**Work to do**
Can you transcribe every record below exactly as it appears?

**Dataset content**
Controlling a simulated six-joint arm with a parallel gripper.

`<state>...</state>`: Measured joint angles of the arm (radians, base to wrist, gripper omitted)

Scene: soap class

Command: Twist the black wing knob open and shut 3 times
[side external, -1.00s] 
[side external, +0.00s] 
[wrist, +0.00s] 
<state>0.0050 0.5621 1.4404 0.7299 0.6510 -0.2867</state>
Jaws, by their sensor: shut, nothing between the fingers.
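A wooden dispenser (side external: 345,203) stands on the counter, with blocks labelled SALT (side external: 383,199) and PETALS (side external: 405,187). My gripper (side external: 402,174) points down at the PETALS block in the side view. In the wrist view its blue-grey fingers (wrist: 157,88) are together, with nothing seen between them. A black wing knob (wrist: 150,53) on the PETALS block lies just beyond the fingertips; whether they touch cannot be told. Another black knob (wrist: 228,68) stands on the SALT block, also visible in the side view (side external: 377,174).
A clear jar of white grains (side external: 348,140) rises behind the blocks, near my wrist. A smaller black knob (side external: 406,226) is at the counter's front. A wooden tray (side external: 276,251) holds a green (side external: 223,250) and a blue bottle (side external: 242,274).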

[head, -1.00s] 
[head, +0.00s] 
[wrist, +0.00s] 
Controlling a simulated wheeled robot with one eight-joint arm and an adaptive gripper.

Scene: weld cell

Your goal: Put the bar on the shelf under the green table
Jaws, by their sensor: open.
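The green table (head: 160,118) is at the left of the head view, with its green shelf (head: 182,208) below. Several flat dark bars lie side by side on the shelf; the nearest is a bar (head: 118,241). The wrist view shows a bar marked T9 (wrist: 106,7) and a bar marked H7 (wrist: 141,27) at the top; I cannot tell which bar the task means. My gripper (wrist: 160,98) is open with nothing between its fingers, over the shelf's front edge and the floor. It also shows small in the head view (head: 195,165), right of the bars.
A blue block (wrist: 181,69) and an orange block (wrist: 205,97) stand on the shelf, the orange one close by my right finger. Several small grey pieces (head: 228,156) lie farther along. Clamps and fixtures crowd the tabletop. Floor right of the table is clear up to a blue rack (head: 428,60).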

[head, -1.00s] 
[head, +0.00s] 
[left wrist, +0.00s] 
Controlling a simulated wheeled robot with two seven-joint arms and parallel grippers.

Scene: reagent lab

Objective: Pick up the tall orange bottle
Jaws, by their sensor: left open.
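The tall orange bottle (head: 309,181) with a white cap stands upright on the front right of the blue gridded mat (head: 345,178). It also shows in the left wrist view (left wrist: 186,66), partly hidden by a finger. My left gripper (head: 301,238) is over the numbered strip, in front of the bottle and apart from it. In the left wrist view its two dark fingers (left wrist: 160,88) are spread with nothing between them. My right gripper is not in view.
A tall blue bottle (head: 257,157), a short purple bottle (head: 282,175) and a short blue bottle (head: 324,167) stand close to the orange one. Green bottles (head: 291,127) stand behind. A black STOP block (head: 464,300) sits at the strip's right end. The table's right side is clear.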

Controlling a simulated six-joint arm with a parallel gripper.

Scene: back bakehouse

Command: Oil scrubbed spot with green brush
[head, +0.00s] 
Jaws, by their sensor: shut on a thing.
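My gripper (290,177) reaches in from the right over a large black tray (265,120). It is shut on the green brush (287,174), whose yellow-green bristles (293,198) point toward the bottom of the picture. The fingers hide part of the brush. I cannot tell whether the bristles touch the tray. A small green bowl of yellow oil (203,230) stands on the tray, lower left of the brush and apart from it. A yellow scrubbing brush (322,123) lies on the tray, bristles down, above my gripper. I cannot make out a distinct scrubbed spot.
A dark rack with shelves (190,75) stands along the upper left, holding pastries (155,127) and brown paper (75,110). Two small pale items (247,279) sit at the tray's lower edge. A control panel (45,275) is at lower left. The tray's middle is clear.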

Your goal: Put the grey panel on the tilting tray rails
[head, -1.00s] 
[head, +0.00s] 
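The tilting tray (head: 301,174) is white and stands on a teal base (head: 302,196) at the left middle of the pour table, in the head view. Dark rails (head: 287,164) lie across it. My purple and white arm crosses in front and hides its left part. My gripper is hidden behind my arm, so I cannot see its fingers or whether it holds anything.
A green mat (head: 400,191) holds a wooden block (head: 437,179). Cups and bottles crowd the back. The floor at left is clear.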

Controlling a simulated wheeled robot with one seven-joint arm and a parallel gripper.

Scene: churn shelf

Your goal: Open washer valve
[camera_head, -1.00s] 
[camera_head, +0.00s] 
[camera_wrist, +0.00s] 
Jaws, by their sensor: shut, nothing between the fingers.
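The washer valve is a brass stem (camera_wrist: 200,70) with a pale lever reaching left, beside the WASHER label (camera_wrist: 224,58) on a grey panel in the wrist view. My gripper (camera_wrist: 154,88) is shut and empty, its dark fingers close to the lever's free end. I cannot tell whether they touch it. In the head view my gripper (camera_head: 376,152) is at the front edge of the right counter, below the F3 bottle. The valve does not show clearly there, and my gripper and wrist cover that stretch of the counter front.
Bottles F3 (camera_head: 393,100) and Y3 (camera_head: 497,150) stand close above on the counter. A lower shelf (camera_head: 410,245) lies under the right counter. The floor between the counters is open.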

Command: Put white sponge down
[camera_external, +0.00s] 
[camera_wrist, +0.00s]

**Finished exercise**
Controlling a simulated six-joint arm with a parallel gripper.

`<state>...</state>`: Measured joint angles of the arm (radians, base to wrist, gripper omitted)

Scene: soap class

Command: Twist the black wing knob open and shut 3 times
[side external, -1.00s] 
[side external, +0.00s] 
[wrist, +0.00s] 
<state>0.0050 0.5621 1.4404 0.7299 0.6510 -0.2867</state>
Jaws, by their sensor: shut, nothing between the fingers.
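A wooden dispenser (side external: 345,203) stands on the counter, with blocks labelled SALT (side external: 383,199) and PETALS (side external: 405,187). My gripper (side external: 402,174) points down at the PETALS block in the side view. In the wrist view its blue-grey fingers (wrist: 157,88) are together, with nothing seen between them. A black wing knob (wrist: 150,53) on the PETALS block lies just beyond the fingertips; whether they touch cannot be told. Another black knob (wrist: 228,68) stands on the SALT block, also visible in the side view (side external: 377,174).
A clear jar of white grains (side external: 348,140) rises behind the blocks, near my wrist. A smaller black knob (side external: 406,226) is at the counter's front. A wooden tray (side external: 276,251) holds a green (side external: 223,250) and a blue bottle (side external: 242,274).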

[head, -1.00s] 
[head, +0.00s] 
[wrist, +0.00s] 
Controlling a simulated wheeled robot with one eight-joint arm and an adaptive gripper.

Scene: weld cell

Your goal: Put the bar on the shelf under the green table
Jaws, by their sensor: open.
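The green table (head: 160,118) is at the left of the head view, with its green shelf (head: 182,208) below. Several flat dark bars lie side by side on the shelf; the nearest is a bar (head: 118,241). The wrist view shows a bar marked T9 (wrist: 106,7) and a bar marked H7 (wrist: 141,27) at the top; I cannot tell which bar the task means. My gripper (wrist: 160,98) is open with nothing between its fingers, over the shelf's front edge and the floor. It also shows small in the head view (head: 195,165), right of the bars.
A blue block (wrist: 181,69) and an orange block (wrist: 205,97) stand on the shelf, the orange one close by my right finger. Several small grey pieces (head: 228,156) lie farther along. Clamps and fixtures crowd the tabletop. Floor right of the table is clear up to a blue rack (head: 428,60).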

[head, -1.00s] 
[head, +0.00s] 
[left wrist, +0.00s] 
Controlling a simulated wheeled robot with two seven-joint arms and parallel grippers.

Scene: reagent lab

Objective: Pick up the tall orange bottle
Jaws, by their sensor: left open.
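The tall orange bottle (head: 309,181) with a white cap stands upright on the front right of the blue gridded mat (head: 345,178). It also shows in the left wrist view (left wrist: 186,66), partly hidden by a finger. My left gripper (head: 301,238) is over the numbered strip, in front of the bottle and apart from it. In the left wrist view its two dark fingers (left wrist: 160,88) are spread with nothing between them. My right gripper is not in view.
A tall blue bottle (head: 257,157), a short purple bottle (head: 282,175) and a short blue bottle (head: 324,167) stand close to the orange one. Green bottles (head: 291,127) stand behind. A black STOP block (head: 464,300) sits at the strip's right end. The table's right side is clear.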

Controlling a simulated six-joint arm with a parallel gripper.

Scene: back bakehouse

Command: Oil scrubbed spot with green brush
[head, +0.00s] 
Jaws, by their sensor: shut on a thing.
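My gripper (290,177) reaches in from the right over a large black tray (265,120). It is shut on the green brush (287,174), whose yellow-green bristles (293,198) point toward the bottom of the picture. The fingers hide part of the brush. I cannot tell whether the bristles touch the tray. A small green bowl of yellow oil (203,230) stands on the tray, lower left of the brush and apart from it. A yellow scrubbing brush (322,123) lies on the tray, bristles down, above my gripper. I cannot make out a distinct scrubbed spot.
A dark rack with shelves (190,75) stands along the upper left, holding pastries (155,127) and brown paper (75,110). Two small pale items (247,279) sit at the tray's lower edge. A control panel (45,275) is at lower left. The tray's middle is clear.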

Your goal: Put the grey panel on the tilting tray rails
[head, -1.00s] 
[head, +0.00s] 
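The tilting tray (head: 301,174) is white and stands on a teal base (head: 302,196) at the left middle of the pour table, in the head view. Dark rails (head: 287,164) lie across it. My purple and white arm crosses in front and hides its left part. My gripper is hidden behind my arm, so I cannot see its fingers or whether it holds anything.
A green mat (head: 400,191) holds a wooden block (head: 437,179). Cups and bottles crowd the back. The floor at left is clear.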

Controlling a simulated wheeled robot with one seven-joint arm and a parallel gripper.

Scene: churn shelf

Your goal: Open washer valve
[camera_head, -1.00s] 
[camera_head, +0.00s] 
[camera_wrist, +0.00s] 
Jaws, by their sensor: shut, nothing between the fingers.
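The washer valve is a brass stem (camera_wrist: 200,70) with a pale lever reaching left, beside the WASHER label (camera_wrist: 224,58) on a grey panel in the wrist view. My gripper (camera_wrist: 154,88) is shut and empty, its dark fingers close to the lever's free end. I cannot tell whether they touch it. In the head view my gripper (camera_head: 376,152) is at the front edge of the right counter, below the F3 bottle. The valve does not show clearly there, and my gripper and wrist cover that stretch of the counter front.
Bottles F3 (camera_head: 393,100) and Y3 (camera_head: 497,150) stand close above on the counter. A lower shelf (camera_head: 410,245) lies under the right counter. The floor between the counters is open.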

Command: Put white sponge down
[camera_external, +0.00s] 
[camera_wrist, +0.00s]

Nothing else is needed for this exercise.